* [Written problem]: In the records below, begin at the line that has "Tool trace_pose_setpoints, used" and stop after the line that has "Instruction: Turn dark"; quote those lines verbatim and nothing more.

#### Information given ####

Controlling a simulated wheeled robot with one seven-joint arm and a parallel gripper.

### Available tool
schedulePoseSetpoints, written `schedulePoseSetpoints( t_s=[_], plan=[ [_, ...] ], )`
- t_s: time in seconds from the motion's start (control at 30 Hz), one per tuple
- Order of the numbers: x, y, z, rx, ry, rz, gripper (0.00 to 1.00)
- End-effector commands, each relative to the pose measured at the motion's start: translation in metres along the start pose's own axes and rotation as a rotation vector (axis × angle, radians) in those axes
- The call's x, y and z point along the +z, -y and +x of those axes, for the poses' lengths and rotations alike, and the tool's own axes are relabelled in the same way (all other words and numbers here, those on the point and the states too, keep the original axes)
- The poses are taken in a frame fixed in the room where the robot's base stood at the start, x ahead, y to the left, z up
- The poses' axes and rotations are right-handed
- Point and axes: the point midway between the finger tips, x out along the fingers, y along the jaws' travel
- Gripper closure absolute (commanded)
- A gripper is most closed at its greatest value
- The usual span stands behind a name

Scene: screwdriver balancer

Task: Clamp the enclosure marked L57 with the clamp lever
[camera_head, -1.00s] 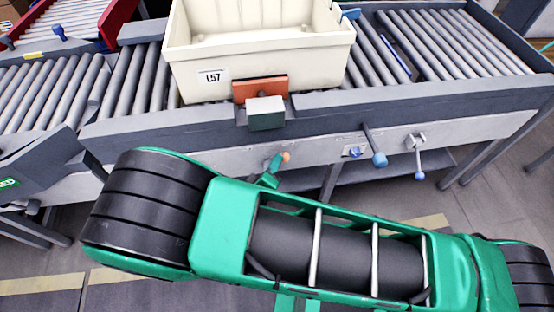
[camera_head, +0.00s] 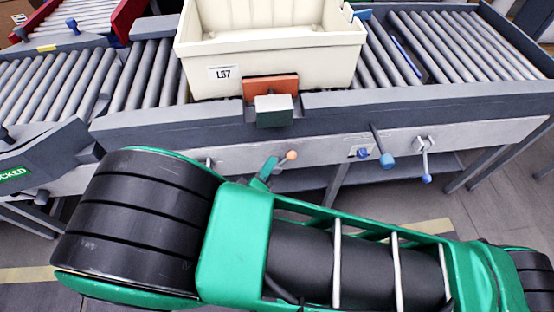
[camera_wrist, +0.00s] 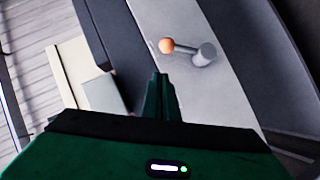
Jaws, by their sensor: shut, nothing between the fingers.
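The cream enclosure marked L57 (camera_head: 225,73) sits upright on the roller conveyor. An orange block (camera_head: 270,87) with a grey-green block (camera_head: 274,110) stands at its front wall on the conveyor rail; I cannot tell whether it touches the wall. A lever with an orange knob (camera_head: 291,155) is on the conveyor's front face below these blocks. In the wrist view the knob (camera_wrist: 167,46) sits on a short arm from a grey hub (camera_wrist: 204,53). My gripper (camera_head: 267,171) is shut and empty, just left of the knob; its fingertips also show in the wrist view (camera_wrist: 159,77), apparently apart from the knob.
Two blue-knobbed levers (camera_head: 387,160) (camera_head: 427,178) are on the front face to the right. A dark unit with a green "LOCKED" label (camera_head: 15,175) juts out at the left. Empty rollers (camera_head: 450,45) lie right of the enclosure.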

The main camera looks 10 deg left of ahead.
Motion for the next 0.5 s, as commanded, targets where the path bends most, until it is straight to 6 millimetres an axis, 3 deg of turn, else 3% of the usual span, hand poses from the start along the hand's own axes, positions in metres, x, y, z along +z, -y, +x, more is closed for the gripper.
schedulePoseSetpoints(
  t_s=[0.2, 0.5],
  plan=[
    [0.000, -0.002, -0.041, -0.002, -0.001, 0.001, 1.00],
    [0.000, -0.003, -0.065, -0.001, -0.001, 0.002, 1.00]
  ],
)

####
#### Information given ####

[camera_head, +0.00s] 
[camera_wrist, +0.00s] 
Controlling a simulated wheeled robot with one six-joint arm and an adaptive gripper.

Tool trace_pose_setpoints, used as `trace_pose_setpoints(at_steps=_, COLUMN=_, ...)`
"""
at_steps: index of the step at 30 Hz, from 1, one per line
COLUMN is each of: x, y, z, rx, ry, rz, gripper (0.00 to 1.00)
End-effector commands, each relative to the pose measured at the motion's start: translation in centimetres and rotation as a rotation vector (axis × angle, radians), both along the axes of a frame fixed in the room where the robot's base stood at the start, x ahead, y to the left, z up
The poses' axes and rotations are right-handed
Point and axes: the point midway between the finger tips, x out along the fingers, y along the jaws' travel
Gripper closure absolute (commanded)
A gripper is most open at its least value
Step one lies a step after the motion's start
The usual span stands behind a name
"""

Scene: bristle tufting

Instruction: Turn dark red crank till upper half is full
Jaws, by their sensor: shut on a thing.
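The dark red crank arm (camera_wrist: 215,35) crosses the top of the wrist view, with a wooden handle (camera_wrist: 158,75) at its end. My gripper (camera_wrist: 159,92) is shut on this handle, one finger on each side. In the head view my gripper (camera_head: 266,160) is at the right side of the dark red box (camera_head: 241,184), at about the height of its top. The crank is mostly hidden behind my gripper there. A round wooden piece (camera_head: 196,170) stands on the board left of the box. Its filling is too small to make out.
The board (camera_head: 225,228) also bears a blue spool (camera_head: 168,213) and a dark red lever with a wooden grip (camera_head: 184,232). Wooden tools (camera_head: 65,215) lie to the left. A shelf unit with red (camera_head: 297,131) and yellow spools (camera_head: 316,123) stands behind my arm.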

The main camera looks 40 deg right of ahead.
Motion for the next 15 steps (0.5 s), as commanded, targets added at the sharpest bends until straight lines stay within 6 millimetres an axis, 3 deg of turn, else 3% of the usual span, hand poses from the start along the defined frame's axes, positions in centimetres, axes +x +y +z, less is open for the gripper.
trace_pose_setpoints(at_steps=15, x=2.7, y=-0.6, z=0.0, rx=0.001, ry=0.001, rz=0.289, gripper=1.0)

####

* [Result]:
Tool trace_pose_setpoints, used as `trace_pose_setpoints(at_steps=_, COLUMN=_, ...)`
"""
at_steps: index of the step at 30 Hz, from 1, one per line
COLUMN is each of: x, y, z, rx, ry, rz, gripper (0.00 to 1.00)
End-effector commands, each relative to the pose measured at the motion's start: translation in centimetres and rotation as a rotation vector (axis × angle, radians), both along the axes of a frame fixed in the room where the robot's base stood at the start, x ahead, y to the left, z up
The poses' axes and rotations are right-handed
Point and axes: the point midway between the finger tips, x out along the fingers, y along the jaws' travel
Gripper closure absolute (commanded)
A gripper is most open at its least value
Step one lies a step after the motion's start
The usual span stands behind a name
"""

Scene: bristle tufting

Instruction: Turn dark red crank till upper half is full

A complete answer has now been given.